Accordingly, the Court vacated the judgment of the district court and ordered Gardner be permitted to withdraw his guilty plea. See: United States v. Gardner, 5 F.4th 110 (1st Cir. 2021).
Editor’s note: This opinion serves as a reminder of the importance of the actual contract language and carefully reviewing it before signing. Most contracts in any area of the law are merely templates that attorneys to the transaction modify to varying degrees and with wildly varying degrees of competence and care. As such, contracts often contain boilerplate language that may or may not even apply to the parties’ specific situation or adequately reflect their wishes, yet such provisions often make their way into executed contracts due to careless or inartful drafting and inattention to detail by the attorneys. Notice that, in contrast to the plea agreement in Tilley where the defendant was barred from withdrawing following his breach because the plea agreement expressly provided for such an eventuality, the plea agreement in Gardner was relatively sloppy.
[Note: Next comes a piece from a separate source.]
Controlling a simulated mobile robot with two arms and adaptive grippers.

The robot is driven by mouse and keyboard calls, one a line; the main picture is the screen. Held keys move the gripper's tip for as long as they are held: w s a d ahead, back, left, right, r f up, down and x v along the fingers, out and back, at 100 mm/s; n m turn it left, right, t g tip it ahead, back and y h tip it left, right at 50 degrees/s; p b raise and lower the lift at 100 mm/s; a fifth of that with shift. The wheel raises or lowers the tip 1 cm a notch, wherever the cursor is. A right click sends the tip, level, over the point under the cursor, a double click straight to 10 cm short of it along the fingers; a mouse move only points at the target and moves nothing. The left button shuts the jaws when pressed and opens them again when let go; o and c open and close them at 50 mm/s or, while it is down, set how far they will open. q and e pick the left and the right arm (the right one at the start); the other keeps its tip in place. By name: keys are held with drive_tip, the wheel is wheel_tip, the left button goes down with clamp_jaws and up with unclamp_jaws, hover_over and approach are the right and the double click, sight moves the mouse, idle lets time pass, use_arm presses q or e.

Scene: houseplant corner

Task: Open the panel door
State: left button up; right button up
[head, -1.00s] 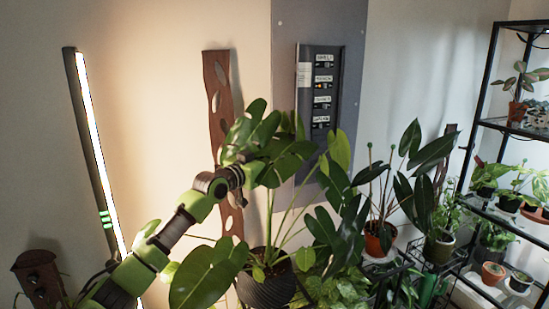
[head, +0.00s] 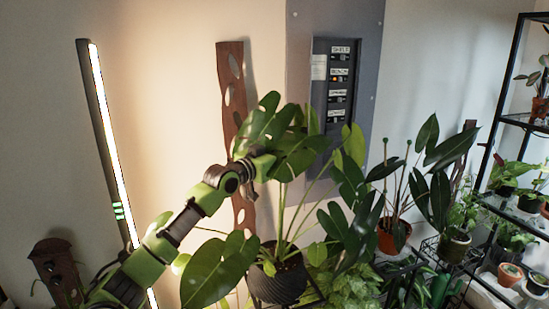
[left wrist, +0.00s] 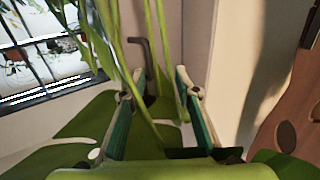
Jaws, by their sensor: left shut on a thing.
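The grey wall panel (head: 363,60) is at the upper middle in the head view. Its dark inset (head: 320,95) shows a column of labelled switches (head: 339,75); I cannot tell a separate door leaf or its angle. A dark bent bar (left wrist: 150,68) stands near the fingertips. My right gripper is not in view.
Leaves and stems crowd the space below and in front of the panel. A brown perforated board (head: 232,90) and a lit light bar (head: 108,130) stand to the left. A black plant shelf (head: 504,110) is at the right.

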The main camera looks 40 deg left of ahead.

It happened to work in his favor on this occasion, but of course, that is not always the case.
Never assume that the attorneys for the parties to a contract (even your own attorney) have meticulously examined it and thoroughly thought through whether each and every provision contained within it safeguards their respective client’s best interests as a result of arm’s length negotiations. In reality, that simply doesn’t always occur. It’s bad enough when such a failure happens with a commercial contract; the dereliction of duty is magnitudes worse when decades of someone’s life is potentially at stake.
You should always carefully read any contract (plea agreements are a type of contract) and evaluate whether it clearly and satisfactorily reflects your wishes and understanding of what has been agreed upon by you and the other party. Don’t assume that it does, and if you believe it fails to do so, never hesitate to voice your concerns. Ultimately, no one will ever look after and care about your interests as much as you.